Implement the abstract methods in Queue.java. The Javadoc annotations explain what the methods 
are required to do:
• public boolean offer(Token object)
• public Token poll()
• public Token peek()
DSStack.java
Marks:
DSStack() 0
DSStack(DSStack) 2
peek() 2
pop() 2
push() 2
empty() 2
toString() 0
The Stack implementation will extend the abstract class Stack.java. The base storage of the Stack will 
be a List: you’ll use the implementation you did in DSList.java.
Implement two constructors:
• Constructor that accepts no parameters. This constructor should initialize the internal 
storage of the Stack.
• Copy constructor that accepts a Stack. This constructor should do perform a deep copy 
of the second Stack. Implement the abstract methods in Stack.java. The Javadoc annotations 
explain what the methods are required to do.

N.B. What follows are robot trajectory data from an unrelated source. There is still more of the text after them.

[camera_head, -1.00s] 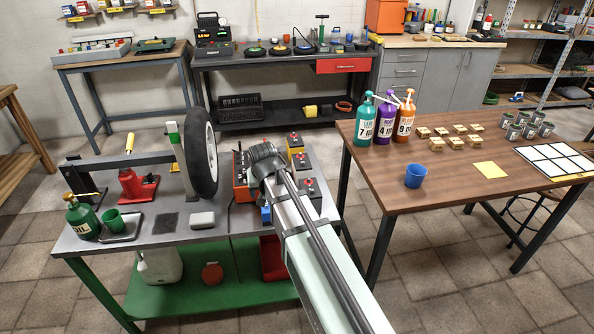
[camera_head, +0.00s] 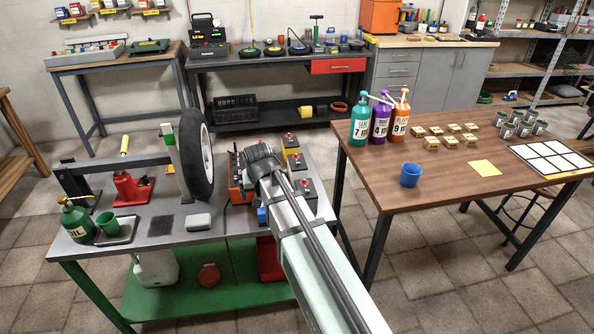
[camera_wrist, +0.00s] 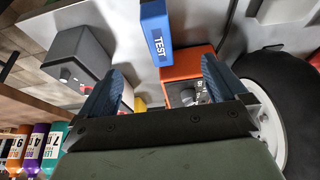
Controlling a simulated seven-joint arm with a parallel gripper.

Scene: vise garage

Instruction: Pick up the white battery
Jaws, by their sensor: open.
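My gripper (camera_wrist: 161,75) is open in the wrist view, with its two blue fingers apart and nothing clearly held between them. In the head view my wrist hides the fingers above the green workbench. A pale, whitish piece (camera_wrist: 127,94) shows beside the left finger in the wrist view and may be the white battery, but the finger covers most of it. In the head view no white battery can be made out; my arm covers part of the battery group. A yellow battery (camera_head: 297,163) and a dark battery (camera_head: 307,190) stand right of my wrist.
The orange tester (camera_wrist: 183,68) lies beyond the fingers, with a blue TEST block (camera_wrist: 155,35) near it. A grey battery (camera_wrist: 78,58) is at left. The upright wheel (camera_head: 197,155) stands left of my wrist. The wooden table (camera_head: 440,185) is at right.

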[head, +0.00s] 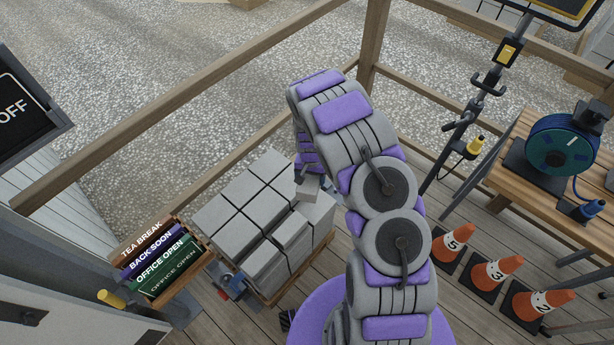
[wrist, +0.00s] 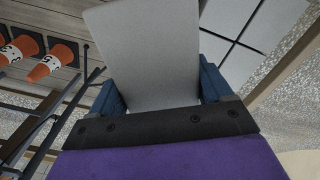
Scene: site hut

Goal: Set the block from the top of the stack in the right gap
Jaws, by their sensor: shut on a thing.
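A stack of grey blocks (head: 240,205) stands on a wooden pallet, with dark seams between the blocks. My gripper (head: 304,176) is over the right side of the stack, partly hidden by my arm. It is shut on a grey block (head: 309,190). In the wrist view the held block (wrist: 150,50) lies between the two blue fingers of my gripper (wrist: 160,88). Part of the stack (wrist: 228,50) shows beyond it. At the stack's front right the top is uneven, with a lower recess beside a raised block (head: 290,231). I cannot tell whether the held block touches the stack.
A rack of signs (head: 160,262) stands left of the stack. Traffic cones (head: 492,269) stand at the right, near a wooden bench (head: 520,185) with a cable reel (head: 560,143). A wooden rail (head: 190,95) runs behind the stack. Some decking (head: 420,185) is bare.

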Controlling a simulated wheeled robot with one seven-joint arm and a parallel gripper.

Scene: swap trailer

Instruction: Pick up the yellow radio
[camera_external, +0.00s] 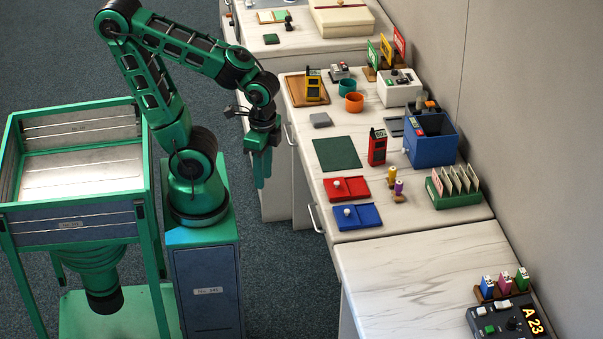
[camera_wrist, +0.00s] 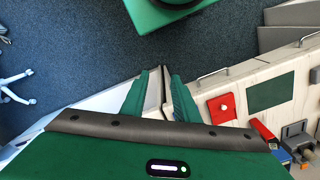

Implement the following methods:
• public boolean empty()
• public Token peek()
• public Token push()
• public Token pop()
Part 2: Postfix
The second part of this assignment requires you to use the Collections to create an infix-to-postfix 
converter and a postfix notation parser.
Marks:
infixToPostfix() 10
evaluate(Queue) 10
Converting from Infix to Postfix: Shunting-Yard Algorithm
We can use Dijkstra’s ’Shunting-Yard algorithm’ to parse infix expressions and output a reverse 
polish notation. The shunting-yard algorithm is as follows:
• While there are tokens to be read:
1. Read a token.
2. If the token is a number: add it to the output queue.
3. If the token is an operator o1:
• While there is a token o2 at the top of the stack, and either:
• o1 is left-associative and has a precedence equal to that of o2
• o1 has precedence less than o2
pop o2 off the stack and push o2 onto the output queue
▪ push o1 onto the stack.
4. If the token is a left parenthesis: push it onto the stack.
5. If the token is a right parenthesis:
▪ Until the token at the top of the stack is a left parenthesis:
• Pop the top of the stack and add it to the output queue.
▪ Pop the top of the stack (the left parenthesis), but not onto the output 
queue. If there are no tokens left on the stack but we did not find a left 
parenthesis, the parentheses are unmatched (input error).
• When there are no more tokens to be read:
1. while there are tokens on the stack
▪ If the token is a parenthesis, we have an input error (unmatched
parentheses)
▪ Pop the stack onto the output queue.
2. Return the output queue.
Parsing a Postfix Expression
An algorithm to evaluate a postfix expression is as follows:
• While there are more input tokens:
o Read the next token.
o If the token is an operand:
▪ Push it onto the stack.
else the token is an operator O1:
▪ Pop the top element of the stack into a temporary variable E2. ▪ Pop the top element of the stack into a temporary variable E1.
▪ Evaluate the expression E1 O1 E2, and push the result onto the stack.
• When there are no more input tokens, there should be one item in the stack (if there is 
more than one item in the stack, the input contained an error). Return the result.